North Slope elder Ugiaqtaq Wesley Aiken remembered for ‘life of hard work’

Elder Ugiaqtaq Wesley Aiken delivering his keynote address at the 2018 Elders and Youth conference in the Denai’ina Center. (Zachariah Hughes/Alaska Public Media)

The North Slope community of Utqiagvik recently mourned the passing of its oldest elder. 

Ugiaqtaq Wesley Aiken was born in 1926 in the village, long before the region was driven by oil development. 

“He came from the life of hard work,” said Martha Stackhouse, Aiken’s daughter.

Stackhouse says Aiken was a fixture in the community for most of his life starting as a reindeer herder at age 14. She says her father  was instrumental in establishing the local borough government and the Arctic Slope Regional Corporation with the first North Slope Borough mayor, Eben Hopson. 

“They were together in this land claims movement.

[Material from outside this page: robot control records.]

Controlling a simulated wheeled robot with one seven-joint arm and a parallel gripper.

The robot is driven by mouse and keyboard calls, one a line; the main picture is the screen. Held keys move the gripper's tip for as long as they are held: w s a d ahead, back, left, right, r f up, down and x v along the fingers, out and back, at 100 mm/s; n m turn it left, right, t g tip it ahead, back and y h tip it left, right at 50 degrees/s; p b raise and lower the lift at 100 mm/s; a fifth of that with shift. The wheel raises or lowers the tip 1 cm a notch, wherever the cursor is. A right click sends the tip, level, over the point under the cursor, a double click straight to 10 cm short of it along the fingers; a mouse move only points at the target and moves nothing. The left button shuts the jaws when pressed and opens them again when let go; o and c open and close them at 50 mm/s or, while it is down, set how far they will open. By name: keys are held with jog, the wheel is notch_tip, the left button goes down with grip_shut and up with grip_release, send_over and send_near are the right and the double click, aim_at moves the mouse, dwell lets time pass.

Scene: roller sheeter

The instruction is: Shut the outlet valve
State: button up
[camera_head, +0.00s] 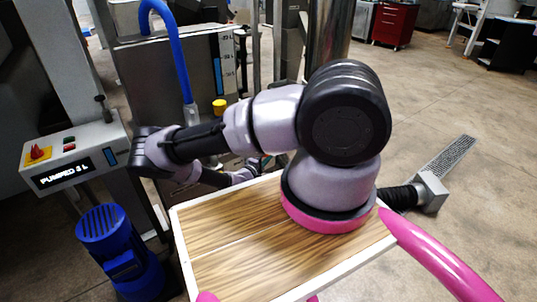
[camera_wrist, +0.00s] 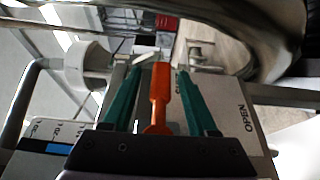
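The outlet valve's orange handle (camera_wrist: 160,95) stands between the fingers of my gripper (camera_wrist: 159,73) in the wrist view. My gripper is open, with one green finger on each side of the handle and a visible gap on both sides. The handle points away from the gripper's palm, roughly in line with the fingers. A plate beside it bears the word OPEN (camera_wrist: 245,120) at the right. The valve body is mostly hidden by my gripper. In the head view my arm hides most of the valve and gripper.
A blue hose (camera_head: 180,60) runs down by the tank. A curved metal surface (camera_wrist: 280,40) is close at the wrist view's upper right.

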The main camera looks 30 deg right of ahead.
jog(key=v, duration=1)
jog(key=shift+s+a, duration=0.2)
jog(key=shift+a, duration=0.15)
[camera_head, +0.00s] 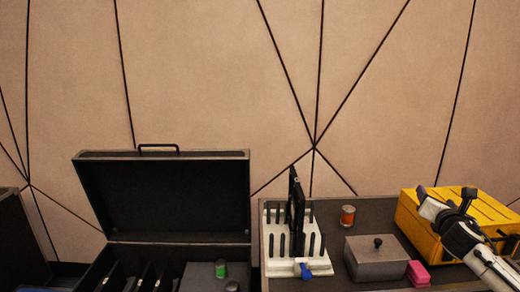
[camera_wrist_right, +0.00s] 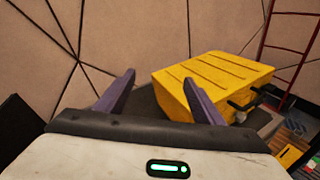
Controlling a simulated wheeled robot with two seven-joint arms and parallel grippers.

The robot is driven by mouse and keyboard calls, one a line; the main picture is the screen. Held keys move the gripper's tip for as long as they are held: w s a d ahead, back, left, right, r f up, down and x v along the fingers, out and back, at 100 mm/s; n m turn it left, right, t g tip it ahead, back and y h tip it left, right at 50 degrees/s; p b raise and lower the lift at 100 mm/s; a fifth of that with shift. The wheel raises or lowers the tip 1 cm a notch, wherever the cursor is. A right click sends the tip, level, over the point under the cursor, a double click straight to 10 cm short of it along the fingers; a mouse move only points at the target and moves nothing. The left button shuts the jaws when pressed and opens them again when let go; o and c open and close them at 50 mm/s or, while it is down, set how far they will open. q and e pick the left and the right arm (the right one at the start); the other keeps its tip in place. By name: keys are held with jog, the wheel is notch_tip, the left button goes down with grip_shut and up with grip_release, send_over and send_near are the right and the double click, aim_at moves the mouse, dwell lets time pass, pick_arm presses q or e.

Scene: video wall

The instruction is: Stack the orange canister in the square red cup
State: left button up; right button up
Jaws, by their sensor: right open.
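The orange canister (camera_head: 348,215) stands upright on the dark grey table, to the right of a white peg rack. A small pinkish-red block-like thing (camera_head: 418,273) sits near the front of the table; it may be the square red cup, but I cannot see an opening in it. My right gripper (camera_head: 445,194) is open and empty, in front of the yellow case in the head view and up and right of both things. In the right wrist view its two fingers (camera_wrist_right: 159,82) are spread with nothing between them. My left gripper is not in view.
A yellow case (camera_head: 430,215) stands at the back right and also shows in the right wrist view (camera_wrist_right: 205,75). A grey lidded box (camera_head: 372,262) lies between canister and pinkish thing. The white rack (camera_head: 285,270) holds black pegs. An open black case (camera_head: 165,195) stands left.

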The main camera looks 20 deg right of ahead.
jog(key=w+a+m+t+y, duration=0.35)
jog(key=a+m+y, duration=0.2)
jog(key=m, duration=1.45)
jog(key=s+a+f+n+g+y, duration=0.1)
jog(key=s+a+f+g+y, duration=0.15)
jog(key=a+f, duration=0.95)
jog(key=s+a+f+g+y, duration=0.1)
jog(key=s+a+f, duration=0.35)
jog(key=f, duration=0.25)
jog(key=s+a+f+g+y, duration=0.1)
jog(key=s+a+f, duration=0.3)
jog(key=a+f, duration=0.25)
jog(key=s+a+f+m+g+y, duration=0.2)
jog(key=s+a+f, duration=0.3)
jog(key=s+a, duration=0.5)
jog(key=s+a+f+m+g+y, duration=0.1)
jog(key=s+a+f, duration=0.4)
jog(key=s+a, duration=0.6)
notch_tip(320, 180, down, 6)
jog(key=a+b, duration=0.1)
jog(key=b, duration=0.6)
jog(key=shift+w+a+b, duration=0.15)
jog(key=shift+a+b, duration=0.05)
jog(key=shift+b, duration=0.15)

And worked closely together,” Stackhouse said. “Eben always wanted to travel with him too sometimes. So when they were going back and forth to Washington D.C or Juneau or to AFN.”

A longtime whaler and champion of the subsistence way of life, Aiken was the keynote speaker at the 2018 Elders and Youth Conference in Anchorage. Stackhouse says her father was always asked to speak with the youth at the schools and community events. 

“He always talked about, ‘we did all this to secure our land and our way of life’ which is subsistence way of life,” Stackhouse said. “In a sense he was saying we’re passing the torch to the young people.”

Stackhouse says she’ll always remember her father for trying to attend as many community cultural events as possible. 

“He always wanted to attend all these things just to watch people being happy,” Stackhouse said.

Ugiaqtaq Wesley Aiken passed away on January 6th. He was 93 years old.